A required submission to the Securities and Exchange Commission (SEC) by a professional investment adviser that specifies the investment style, assets under management, and key officers of the firm, you may view/download our ADV:
Assets Under Management
As of March 31, 2020, Muhlenkamp & Company, Inc. had $180,311,761 in discretionary assets under management.
Methods of Analysis, Investment Strategies, and Risk of Loss
Muhlenkamp & Company utilizes political, economic, fundamental, and technical input to accomplish our investment goals. This input consists of data and its interpretation. To the extent available, we acquire data and its interpretation from outside sources including economists, banks, broker-dealers, research organizations, business publications, and government sources. We do not attempt to duplicate good research available from outside sources. We do monitor, however, the data we receive to insure its accuracy, and insist on understanding the basis for conflicting opinions and their implications for investment decisions.

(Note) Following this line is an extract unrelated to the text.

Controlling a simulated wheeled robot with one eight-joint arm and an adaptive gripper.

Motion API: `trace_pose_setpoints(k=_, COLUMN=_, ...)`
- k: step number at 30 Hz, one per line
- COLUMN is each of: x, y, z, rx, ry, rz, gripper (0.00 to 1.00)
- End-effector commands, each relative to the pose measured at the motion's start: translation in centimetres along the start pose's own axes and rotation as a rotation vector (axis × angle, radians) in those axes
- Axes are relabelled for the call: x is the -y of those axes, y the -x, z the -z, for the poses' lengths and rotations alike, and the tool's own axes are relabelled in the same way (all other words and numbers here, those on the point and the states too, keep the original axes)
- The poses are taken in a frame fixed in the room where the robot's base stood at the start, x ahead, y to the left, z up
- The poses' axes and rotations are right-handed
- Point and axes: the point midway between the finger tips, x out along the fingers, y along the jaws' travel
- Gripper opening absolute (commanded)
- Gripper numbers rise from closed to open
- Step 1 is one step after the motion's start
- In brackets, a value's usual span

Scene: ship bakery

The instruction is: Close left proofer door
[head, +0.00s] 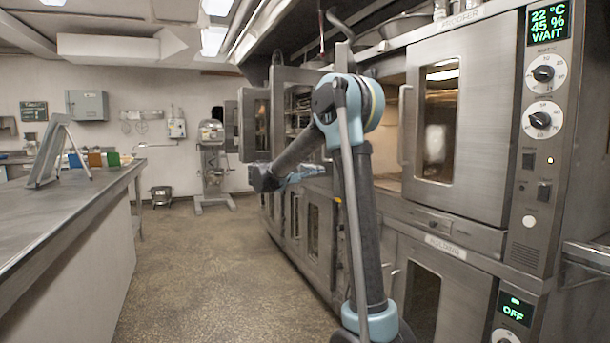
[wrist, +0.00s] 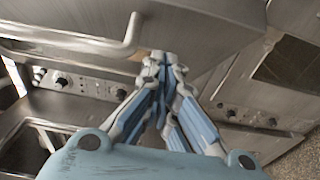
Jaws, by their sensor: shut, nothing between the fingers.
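The proofer (head: 470,14) stands at the right, its lit chamber (head: 391,95) showing beside the right door (head: 440,140), which looks closed. A steel door (head: 292,75) standing out from the row, partly behind my arm, appears to be the left proofer door; its exact angle is hard to tell. My gripper (head: 318,170) is shut and empty, low in front of the oven row. In the wrist view, my gripper's closed fingertips (wrist: 160,60) are close to the lower edge of a steel door panel (wrist: 215,25) with a bar handle (wrist: 130,38). I cannot tell whether they touch.
More doors (head: 250,122) stick out farther along the row. Lower oven doors (head: 425,295) line the front beneath. A long steel counter (head: 75,205) stands at the left, with a clear speckled floor aisle (head: 200,270) between. A mixer (head: 212,160) stands at the back.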

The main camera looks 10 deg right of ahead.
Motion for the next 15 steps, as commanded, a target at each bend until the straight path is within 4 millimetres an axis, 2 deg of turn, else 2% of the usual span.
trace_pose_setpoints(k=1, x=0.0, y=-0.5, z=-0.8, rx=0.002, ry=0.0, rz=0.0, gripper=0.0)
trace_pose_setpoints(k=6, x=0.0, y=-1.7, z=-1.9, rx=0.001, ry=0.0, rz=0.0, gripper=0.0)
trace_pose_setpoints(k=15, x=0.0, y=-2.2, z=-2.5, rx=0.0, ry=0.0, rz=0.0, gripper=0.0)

We concentrate our proprietary research efforts in those areas where good data or a diversity of knowledgeable opinions are not yet available.
With this input, we are in a position to make sound, informed judgments concerning business fundamentals, security valuations, and market timing.

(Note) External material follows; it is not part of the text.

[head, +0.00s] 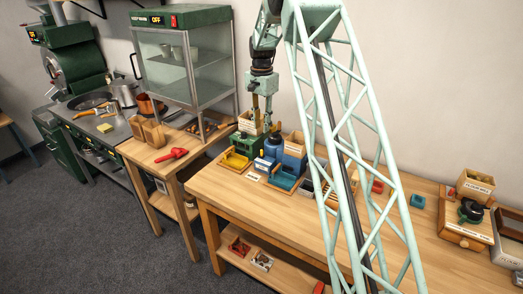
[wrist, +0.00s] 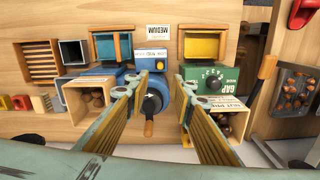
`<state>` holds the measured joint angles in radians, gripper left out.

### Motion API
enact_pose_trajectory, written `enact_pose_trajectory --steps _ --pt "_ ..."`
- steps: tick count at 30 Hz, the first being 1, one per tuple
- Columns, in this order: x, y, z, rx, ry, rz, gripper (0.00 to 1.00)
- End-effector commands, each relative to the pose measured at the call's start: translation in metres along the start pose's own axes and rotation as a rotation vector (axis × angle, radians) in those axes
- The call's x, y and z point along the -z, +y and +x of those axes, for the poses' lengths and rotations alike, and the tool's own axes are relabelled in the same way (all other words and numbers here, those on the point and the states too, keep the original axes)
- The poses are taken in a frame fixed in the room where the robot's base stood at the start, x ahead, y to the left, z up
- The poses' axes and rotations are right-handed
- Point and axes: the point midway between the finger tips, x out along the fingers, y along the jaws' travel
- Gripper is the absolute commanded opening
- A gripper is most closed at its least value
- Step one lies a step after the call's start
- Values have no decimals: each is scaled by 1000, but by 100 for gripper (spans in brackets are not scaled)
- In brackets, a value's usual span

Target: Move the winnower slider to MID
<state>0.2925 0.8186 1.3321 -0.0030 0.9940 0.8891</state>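My gripper (wrist: 158,82) is open, its two fingers spread over the blue machine (wrist: 124,70) in the wrist view. Between the fingers is a round dark-blue part (wrist: 154,95) with a wooden-tipped lever (wrist: 149,128); I see no contact. In the head view my gripper (head: 262,122) points down over these machines.
Wooden boxes with chestnuts stand left (wrist: 75,96) and right (wrist: 238,118) of the fingers. A blue tray (wrist: 113,34), a yellow tray (wrist: 215,46) and a MEDIUM card (wrist: 158,31) lie by the machines. A glass cabinet (head: 184,60) stands left of my arm.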

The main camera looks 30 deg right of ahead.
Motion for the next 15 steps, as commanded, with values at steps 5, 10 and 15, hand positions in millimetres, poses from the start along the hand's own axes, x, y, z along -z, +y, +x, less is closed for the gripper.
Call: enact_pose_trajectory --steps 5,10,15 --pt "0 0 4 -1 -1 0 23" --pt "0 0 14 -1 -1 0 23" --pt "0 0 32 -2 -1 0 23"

Muhlenkamp & Company principally invests in a diversified list of common stocks, primarily in companies that we have determined to be highly profitable, yet undervalued. We look for those companies we believe to have above average profitability, as measured by corporate return on equity (“ROE”), and that sell at below average prices as measured by price-to-earnings ratios (“P/E”). Company size, based on market capitalization, is of little importance to the investment process. In pursuing our investment objectives, Muhlenkamp & Company may also invest in securities of foreign issuers.
Muhlenkamp & Company does not subscribe to the philosophy that stocks can be acquired and held forever. We purchase stocks that we generally hold for three or more years. While short-term swings in the marketplace are not ignored, they are subordinate to the quest for long-term values. We will sell a stock when we believe the company’s intrinsic value has been fully realized by the market, earnings disappoint, growth prospects dim due to changing market or economic conditions, the company falls short of expectations, or we find a better investment. We may purchase fixed-income or debt securities from time to time as substitutes for stocks when we determine that market conditions warrant their purchase.

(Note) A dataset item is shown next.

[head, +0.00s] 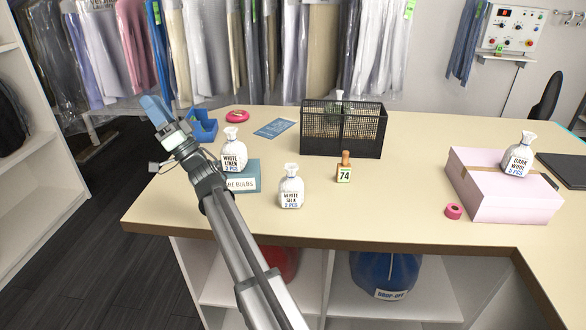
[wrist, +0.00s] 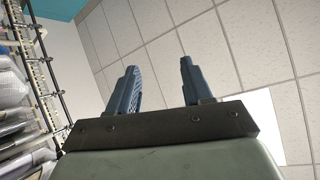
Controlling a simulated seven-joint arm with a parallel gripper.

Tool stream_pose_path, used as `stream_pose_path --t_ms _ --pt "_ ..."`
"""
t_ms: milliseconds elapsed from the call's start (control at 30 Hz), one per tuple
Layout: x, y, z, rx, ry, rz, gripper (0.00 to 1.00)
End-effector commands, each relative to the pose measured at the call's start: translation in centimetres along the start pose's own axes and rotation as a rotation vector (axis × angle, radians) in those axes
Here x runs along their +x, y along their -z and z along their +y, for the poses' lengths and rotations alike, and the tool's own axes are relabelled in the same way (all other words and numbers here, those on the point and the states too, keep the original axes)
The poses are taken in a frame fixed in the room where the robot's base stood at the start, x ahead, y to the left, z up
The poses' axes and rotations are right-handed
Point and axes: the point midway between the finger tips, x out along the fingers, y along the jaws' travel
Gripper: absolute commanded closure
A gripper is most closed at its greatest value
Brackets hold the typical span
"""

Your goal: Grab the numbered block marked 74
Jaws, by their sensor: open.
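The block marked 74 (head: 344,173) stands on the counter in the head view, right of the middle. My gripper (head: 155,110) is raised over the left part of the counter, well to the left of the block. In the wrist view its two blue fingers (wrist: 160,85) are apart with nothing between them. The wrist view shows only ceiling and hanging garments, not the block.
A black mesh basket (head: 342,142) stands just behind the block. A white silk bag (head: 291,187) stands to its left, near a white linen bag (head: 233,150) on a teal book (head: 244,181). Counter in front of the block is clear.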

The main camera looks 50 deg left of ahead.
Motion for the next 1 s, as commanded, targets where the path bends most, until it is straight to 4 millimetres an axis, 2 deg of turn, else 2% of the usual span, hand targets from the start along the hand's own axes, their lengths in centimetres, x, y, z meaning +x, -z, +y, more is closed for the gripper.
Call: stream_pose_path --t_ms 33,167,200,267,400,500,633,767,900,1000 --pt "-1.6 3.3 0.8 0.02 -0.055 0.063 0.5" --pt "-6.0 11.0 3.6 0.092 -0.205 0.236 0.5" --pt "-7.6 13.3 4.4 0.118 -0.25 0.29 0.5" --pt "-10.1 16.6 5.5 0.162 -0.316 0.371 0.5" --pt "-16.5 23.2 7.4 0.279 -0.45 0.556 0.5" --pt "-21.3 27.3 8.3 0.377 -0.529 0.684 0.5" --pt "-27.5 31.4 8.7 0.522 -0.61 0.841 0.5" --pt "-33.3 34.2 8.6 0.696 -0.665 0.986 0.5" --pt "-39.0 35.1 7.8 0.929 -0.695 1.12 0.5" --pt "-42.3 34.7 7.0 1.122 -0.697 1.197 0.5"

Historically, common stocks have outperformed other types of investments; however, stock prices will fluctuate in the short term. Like any investments, the investments we manage are subject to risks. The value of your investments can go up or down. This means that you could lose money. The principal risks in our investment approach are as follows:
Our success depends largely on our ability to select favorable investments. Different types of investments shift in and out of favor depending on market and economic conditions. Because of this, our clients’ portfolios will perform better or worse than other types of investments depending in part on what is in favor. In addition, there is the risk that the strategies, research, or analysis techniques used by us and/or our selection of securities may fail to produce the intended result.
Small- and Medium-Sized Companies Risks
Investing in securities of small- and medium-sized companies may involve greater volatility than investing in larger and more established companies because they can be subject to more abrupt or erratic share price changes than larger, more established companies. Small companies may have limited product lines, markets or financial resources, and their management may be dependent on a limited number of key individuals. Securities of such companies may have limited market liquidity and their prices may be more volatile.
There is a possibility that companies or other issuers whose bonds our clients own may fail to pay their debts (including the debt owed to holders of their bonds). Bonds of companies with poor credit ratings generally will be subject to higher risk.
Stock Market Risks
We select stocks based upon their potential for long-term growth; however, there can be no assurance that the objective will be met. Our investments are subject to risks that affect common stocks in general, such as economic conditions and adverse changes (generally increases) in interest rates. Investments in stocks are subject to the risk that the market may never realize their value, or their prices may go down. Short-term volatility often accompanies a long-term approach to investing. These and other factors could adversely affect your investment. Generally speaking, we are willing to weather short-term price risk (volatility) for long- term gains, and tax considerations reinforce this position. We judge ourselves on returns after taxes and inflation.
Bond Market Risks
Our investments in bonds may be subject to risks that affect the bond markets in general, such as general economic conditions and adverse changes (generally increases) in interest rates.
Foreign Investment Risks
Foreign investments involve certain risks not generally associated with investments in the securities of United States issuers. There may be less information publicly available concerning foreign issuers than would be with respect to domestic issuers. Different accounting standards may be used by foreign issuers, and foreign trading markets may not be as liquid as U.S. markets. Foreign securities also involve such risks as currency fluctuation risk, possible imposition of withholding or confiscatory taxes, possible currency transfer restrictions, expropriation or other adverse political, social, and economic developments, and the difficulty of enforcing obligations in other countries. These risks may be greater in emerging markets and in less developed countries.